-- Begin SOURCE EXCERPT --
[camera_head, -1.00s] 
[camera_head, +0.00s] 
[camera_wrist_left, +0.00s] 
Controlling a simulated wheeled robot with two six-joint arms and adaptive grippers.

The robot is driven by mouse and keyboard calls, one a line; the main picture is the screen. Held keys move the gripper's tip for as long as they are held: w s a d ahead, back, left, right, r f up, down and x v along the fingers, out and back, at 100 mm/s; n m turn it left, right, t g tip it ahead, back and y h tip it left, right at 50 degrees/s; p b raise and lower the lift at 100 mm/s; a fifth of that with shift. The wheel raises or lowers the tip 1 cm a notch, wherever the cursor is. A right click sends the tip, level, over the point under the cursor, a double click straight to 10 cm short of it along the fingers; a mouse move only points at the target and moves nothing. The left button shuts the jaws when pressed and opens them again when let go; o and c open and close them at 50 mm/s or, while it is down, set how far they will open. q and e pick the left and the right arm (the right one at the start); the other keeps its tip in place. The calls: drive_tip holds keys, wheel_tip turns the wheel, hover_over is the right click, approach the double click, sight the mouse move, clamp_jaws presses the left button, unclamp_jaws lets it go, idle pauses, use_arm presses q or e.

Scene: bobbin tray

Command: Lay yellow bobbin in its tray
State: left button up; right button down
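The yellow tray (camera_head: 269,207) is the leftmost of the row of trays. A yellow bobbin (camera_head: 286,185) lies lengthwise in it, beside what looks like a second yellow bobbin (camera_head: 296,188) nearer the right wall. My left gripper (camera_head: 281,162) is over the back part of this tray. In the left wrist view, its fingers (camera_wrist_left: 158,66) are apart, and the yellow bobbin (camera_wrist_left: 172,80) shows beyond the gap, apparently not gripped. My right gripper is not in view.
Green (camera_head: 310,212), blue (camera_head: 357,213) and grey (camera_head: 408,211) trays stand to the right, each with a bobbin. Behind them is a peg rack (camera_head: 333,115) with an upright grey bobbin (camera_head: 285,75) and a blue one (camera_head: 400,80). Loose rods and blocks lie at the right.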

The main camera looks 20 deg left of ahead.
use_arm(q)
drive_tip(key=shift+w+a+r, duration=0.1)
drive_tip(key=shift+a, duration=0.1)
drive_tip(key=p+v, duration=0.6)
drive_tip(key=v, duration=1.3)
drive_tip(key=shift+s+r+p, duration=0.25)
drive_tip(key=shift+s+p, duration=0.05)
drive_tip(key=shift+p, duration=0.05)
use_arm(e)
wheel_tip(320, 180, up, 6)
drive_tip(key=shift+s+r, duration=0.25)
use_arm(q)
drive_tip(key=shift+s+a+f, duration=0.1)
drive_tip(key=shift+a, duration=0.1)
-- End SOURCE EXCERPT --
TASK BRIEF: Return the full listing, character for character.

WRITTEN SOLUTION:
[camera_head, -1.00s] 
[camera_head, +0.00s] 
[camera_wrist_left, +0.00s] 
Controlling a simulated wheeled robot with two six-joint arms and adaptive grippers.

The robot is driven by mouse and keyboard calls, one a line; the main picture is the screen. Held keys move the gripper's tip for as long as they are held: w s a d ahead, back, left, right, r f up, down and x v along the fingers, out and back, at 100 mm/s; n m turn it left, right, t g tip it ahead, back and y h tip it left, right at 50 degrees/s; p b raise and lower the lift at 100 mm/s; a fifth of that with shift. The wheel raises or lowers the tip 1 cm a notch, wherever the cursor is. A right click sends the tip, level, over the point under the cursor, a double click straight to 10 cm short of it along the fingers; a mouse move only points at the target and moves nothing. The left button shuts the jaws when pressed and opens them again when let go; o and c open and close them at 50 mm/s or, while it is down, set how far they will open. q and e pick the left and the right arm (the right one at the start); the other keeps its tip in place. The calls: drive_tip holds keys, wheel_tip turns the wheel, hover_over is the right click, approach the double click, sight the mouse move, clamp_jaws presses the left button, unclamp_jaws lets it go, idle pauses, use_arm presses q or e.

Scene: bobbin tray

Command: Lay yellow bobbin in its tray
State: left button up; right button down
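The yellow tray (camera_head: 269,207) is the leftmost of the row of trays. A yellow bobbin (camera_head: 286,185) lies lengthwise in it, beside what looks like a second yellow bobbin (camera_head: 296,188) nearer the right wall. My left gripper (camera_head: 281,162) is over the back part of this tray. In the left wrist view, its fingers (camera_wrist_left: 158,66) are apart, and the yellow bobbin (camera_wrist_left: 172,80) shows beyond the gap, apparently not gripped. My right gripper is not in view.
Green (camera_head: 310,212), blue (camera_head: 357,213) and grey (camera_head: 408,211) trays stand to the right, each with a bobbin. Behind them is a peg rack (camera_head: 333,115) with an upright grey bobbin (camera_head: 285,75) and a blue one (camera_head: 400,80). Loose rods and blocks lie at the right.

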The main camera looks 20 deg left of ahead.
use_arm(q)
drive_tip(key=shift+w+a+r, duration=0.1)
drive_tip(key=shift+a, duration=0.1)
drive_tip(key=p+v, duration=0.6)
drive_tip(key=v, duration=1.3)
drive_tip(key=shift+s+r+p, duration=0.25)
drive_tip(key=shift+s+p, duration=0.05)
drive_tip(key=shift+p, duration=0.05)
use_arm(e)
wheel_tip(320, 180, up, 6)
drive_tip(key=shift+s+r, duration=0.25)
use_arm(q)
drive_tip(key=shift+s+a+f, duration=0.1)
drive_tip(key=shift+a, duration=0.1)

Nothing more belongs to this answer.